Credit has to be given where it’s due. Athletic apparel outfit Under Armour Inc (NYSE:UA, NYSE:UAA) has told a compelling turnaround story to current and would-be owners of Under Armour stock. This year is supposed to be a pivotal year too, with the organization finally figuring out — supposedly — what it needs to do to start growing the bottom line rather than just the top line.
And, maybe it has. Somehow though, I have my doubts.
Between the still-huge mountain of debt (plus the bad habits that created it in the first place) and a competitive environment that includes powerhouse Nike Inc (NYSE:NKE) and the Amazon.com, Inc. (NASDAQ:AMZN), Under Armour’s turnaround isn’t apt to be nearly as quick or as impressive as some UA stock owners would like to believe.
A Tall Order
In a conference call hosted a couple of weeks ago, Under Armour CFO Andy Campion plainly said “We remain confident we will deliver on the growth and profitability expectations that we have previously communicated.”
Progress for the bottom line would be a welcome change. Though Under Armour has never had a problem growing sales, it’s primary means of competing with the likes of Nike and adidas AG (ADR) (OTCMKTS:ADDYY) has been ever-deepening discounts.
Amazon.com is in the mix too, spurring gross profit declines for a couple of years in a row as of 2017, and prompting a swing to a loss for last year.
Some analysts agree with the optimism too. Michael Zuccaro, analyst with debt-rating agency Moody’s, is one of them. He sees the glass as half full rather than half empty, recently noting “China, in particular, remains strong, with sales of active wear and athletic apparel benefitting from increased sports participation.”
He’s got a point. Last year, Under Armour stock holders saw a 61% improvement in Asia-Pacific sales, offsetting the 5% dip in North American sales.
Problem: North America still accounts for more than three-fourths of the company’s business, while Asia still contributes less than 10% of the top line.
Throw in the fact that China just dealt its first (new) blow in a trade war by imposing some tariffs on select products made in the United States (only food, so far, but the war could escalate) and what you’ve got is a truckload of uncertainty about a group of consumers that aren’t unwilling to boycott American brands in support of their nation.
Missing the Point
That’s all assuming China was going to continue to be a source of growth, of course, and that sales in the U.S. would normalize. Not everyone see both happening to a meaningful degree.

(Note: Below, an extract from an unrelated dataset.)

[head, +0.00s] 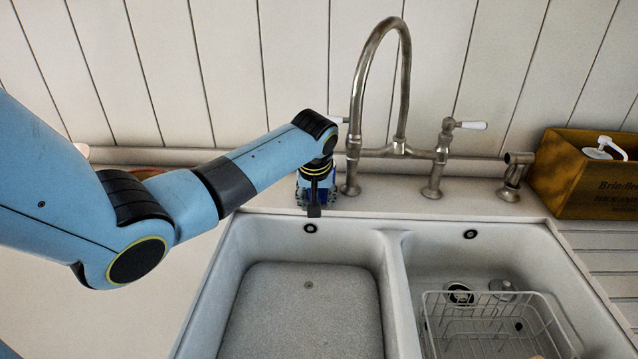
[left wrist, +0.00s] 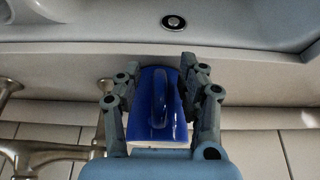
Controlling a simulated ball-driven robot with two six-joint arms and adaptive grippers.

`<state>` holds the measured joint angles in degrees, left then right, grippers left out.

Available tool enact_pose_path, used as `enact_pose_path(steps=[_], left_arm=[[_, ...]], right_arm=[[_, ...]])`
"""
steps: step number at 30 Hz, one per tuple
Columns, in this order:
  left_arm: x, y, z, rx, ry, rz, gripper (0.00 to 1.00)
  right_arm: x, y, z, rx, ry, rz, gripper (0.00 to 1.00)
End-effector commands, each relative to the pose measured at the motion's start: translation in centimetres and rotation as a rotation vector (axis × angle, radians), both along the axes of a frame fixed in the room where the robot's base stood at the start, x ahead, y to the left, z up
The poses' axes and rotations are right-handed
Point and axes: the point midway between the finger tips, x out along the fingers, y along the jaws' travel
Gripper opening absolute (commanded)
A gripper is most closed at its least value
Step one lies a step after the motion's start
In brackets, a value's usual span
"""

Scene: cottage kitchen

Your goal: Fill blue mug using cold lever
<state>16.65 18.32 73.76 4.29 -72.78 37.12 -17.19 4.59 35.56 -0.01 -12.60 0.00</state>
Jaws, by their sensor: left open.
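The blue mug (left wrist: 158,110) stands on the ledge behind the left basin, its handle facing the left wrist camera. My left gripper (left wrist: 161,72) is open, with a finger on each side of the mug; I cannot tell whether they touch it. In the head view my left gripper (head: 315,205) hides most of the mug. The bridge faucet (head: 362,85) has a tall curved spout behind the sink. One white-handled lever (head: 471,125) is on its right; the left one (head: 338,120) is partly hidden by my arm. No cold marking is readable. My right gripper is not in view.
The left basin (head: 232,265) is empty. The right basin (head: 405,255) holds a white wire rack (head: 495,295). A side sprayer (head: 513,172) and a wooden box (head: 575,175) with a white pump bottle (head: 606,150) stand to the right. A panelled wall closes off the back.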

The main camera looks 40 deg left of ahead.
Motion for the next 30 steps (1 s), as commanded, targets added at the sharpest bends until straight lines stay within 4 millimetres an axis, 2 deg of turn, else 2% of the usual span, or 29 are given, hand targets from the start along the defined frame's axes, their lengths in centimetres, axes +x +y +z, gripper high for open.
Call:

Take Canaccord Genuity analyst Camilo Lyon’s prognosis, for instance. He recently explained “we see the risk of a prolonged and pervasive promotional cycle and subsequently a brand that could lose its cachet, none of which is embedded in [the] current valuation.”
Fans and followers of Under Armour stock will push back, pointing out that innovation from Under Armour will change its trajectory for the better. That’s a big “if” though.
Yes, CEO Kevin Plank recently touted a recent restructuring, noting “we went from [having] a head of apparel, a head of footwear, a head of accessories to … [having] distinct categories, like a head of running, a head of training, a head of basketball.” The idea is that the company was rethinking everything from the top down, and as such would become more competitive.
Its rivals are innovating as well, however. Lyon went on to say with his recent reiteration of Canaccord Genuity’s “Sell” rating on UA stock:
“NKE’s new ‘triple double’ directive is undoubtedly taking shape. Specifically, we see signs that its product pipeline is gaining traction, which would not be good for UAA. Moreover, Adidas has become a more formidable competitor in recent years as evidenced by its 29-percent growth in North America in Q4.”
When all is said and done it’s people that design shoes and apparel rather than organizational flowcharts. People create the ads used to market the company’s merchandise. Reformatting the design-to-delivery process doesn’t make its shoes a must-have good, as it’s still the same people leading the charge.
Bottom Line for Under Armour Stock
A lost cause? No, Under Armour may well get back on track, able to grow its top and its bottom line in the foreseeable future.
It’s tough to say Under Armour stock is a “Buy” here though. At best, the turnaround project will be a lengthy and inconsistent one. The company is not only culling expenses – which it’s not dealt with on a regular basis in the past – but it will take time just to regroup.
Moody’s Zuccaro further noted “For the first nine months of 2018, we expect the company to generate negative free cash flow due to lower earnings, normal working capital seasonality, continued spending in key growth areas, and $105 million in cash expenses related to the new 2018 restructuring plan.”
In other words, getting from point A to point B might be a journey investors would be wise to steer clear of, holding off on any new stakes until it’s clear any of the rebound plan is working.